— START —

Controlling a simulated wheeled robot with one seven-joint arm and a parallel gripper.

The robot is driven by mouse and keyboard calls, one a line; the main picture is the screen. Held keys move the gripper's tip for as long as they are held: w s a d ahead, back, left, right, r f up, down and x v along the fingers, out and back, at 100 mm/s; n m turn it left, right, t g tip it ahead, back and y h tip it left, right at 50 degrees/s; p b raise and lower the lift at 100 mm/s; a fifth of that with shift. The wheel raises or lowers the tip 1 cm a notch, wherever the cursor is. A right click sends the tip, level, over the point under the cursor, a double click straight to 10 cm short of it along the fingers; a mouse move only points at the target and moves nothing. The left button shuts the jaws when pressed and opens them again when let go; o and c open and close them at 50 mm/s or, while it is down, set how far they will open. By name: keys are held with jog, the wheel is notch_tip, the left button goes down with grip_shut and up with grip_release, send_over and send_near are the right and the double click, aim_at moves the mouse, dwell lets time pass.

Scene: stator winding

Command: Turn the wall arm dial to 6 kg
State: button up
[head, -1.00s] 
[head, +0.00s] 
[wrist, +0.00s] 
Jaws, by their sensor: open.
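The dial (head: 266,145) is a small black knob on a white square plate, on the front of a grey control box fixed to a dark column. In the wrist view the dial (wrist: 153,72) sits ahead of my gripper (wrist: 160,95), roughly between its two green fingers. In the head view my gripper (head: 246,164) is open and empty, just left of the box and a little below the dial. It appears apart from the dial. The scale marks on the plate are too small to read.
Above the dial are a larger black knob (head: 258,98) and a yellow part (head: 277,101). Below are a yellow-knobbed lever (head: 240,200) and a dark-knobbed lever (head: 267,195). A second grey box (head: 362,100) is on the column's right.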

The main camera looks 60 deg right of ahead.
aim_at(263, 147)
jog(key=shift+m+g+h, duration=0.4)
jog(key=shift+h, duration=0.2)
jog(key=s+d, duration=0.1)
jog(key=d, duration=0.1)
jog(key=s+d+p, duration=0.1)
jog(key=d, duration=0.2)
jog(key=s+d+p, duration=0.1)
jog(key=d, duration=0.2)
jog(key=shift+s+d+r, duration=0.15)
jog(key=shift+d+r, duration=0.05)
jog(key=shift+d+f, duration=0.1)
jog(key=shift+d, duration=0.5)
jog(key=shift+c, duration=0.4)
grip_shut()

— END —

Goal -> Restate the whole listing exactly, leaving out nothing.

Output of the exercise ->
Controlling a simulated wheeled robot with one seven-joint arm and a parallel gripper.

The robot is driven by mouse and keyboard calls, one a line; the main picture is the screen. Held keys move the gripper's tip for as long as they are held: w s a d ahead, back, left, right, r f up, down and x v along the fingers, out and back, at 100 mm/s; n m turn it left, right, t g tip it ahead, back and y h tip it left, right at 50 degrees/s; p b raise and lower the lift at 100 mm/s; a fifth of that with shift. The wheel raises or lowers the tip 1 cm a notch, wherever the cursor is. A right click sends the tip, level, over the point under the cursor, a double click straight to 10 cm short of it along the fingers; a mouse move only points at the target and moves nothing. The left button shuts the jaws when pressed and opens them again when let go; o and c open and close them at 50 mm/s or, while it is down, set how far they will open. By name: keys are held with jog, the wheel is notch_tip, the left button goes down with grip_shut and up with grip_release, send_over and send_near are the right and the double click, aim_at moves the mouse, dwell lets time pass.

Scene: stator winding

Command: Turn the wall arm dial to 6 kg
State: button up
[head, -1.00s] 
[head, +0.00s] 
[wrist, +0.00s] 
Jaws, by their sensor: open.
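The dial (head: 266,145) is a small black knob on a white square plate, on the front of a grey control box fixed to a dark column. In the wrist view the dial (wrist: 153,72) sits ahead of my gripper (wrist: 160,95), roughly between its two green fingers. In the head view my gripper (head: 246,164) is open and empty, just left of the box and a little below the dial. It appears apart from the dial. The scale marks on the plate are too small to read.
Above the dial are a larger black knob (head: 258,98) and a yellow part (head: 277,101). Below are a yellow-knobbed lever (head: 240,200) and a dark-knobbed lever (head: 267,195). A second grey box (head: 362,100) is on the column's right.

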The main camera looks 60 deg right of ahead.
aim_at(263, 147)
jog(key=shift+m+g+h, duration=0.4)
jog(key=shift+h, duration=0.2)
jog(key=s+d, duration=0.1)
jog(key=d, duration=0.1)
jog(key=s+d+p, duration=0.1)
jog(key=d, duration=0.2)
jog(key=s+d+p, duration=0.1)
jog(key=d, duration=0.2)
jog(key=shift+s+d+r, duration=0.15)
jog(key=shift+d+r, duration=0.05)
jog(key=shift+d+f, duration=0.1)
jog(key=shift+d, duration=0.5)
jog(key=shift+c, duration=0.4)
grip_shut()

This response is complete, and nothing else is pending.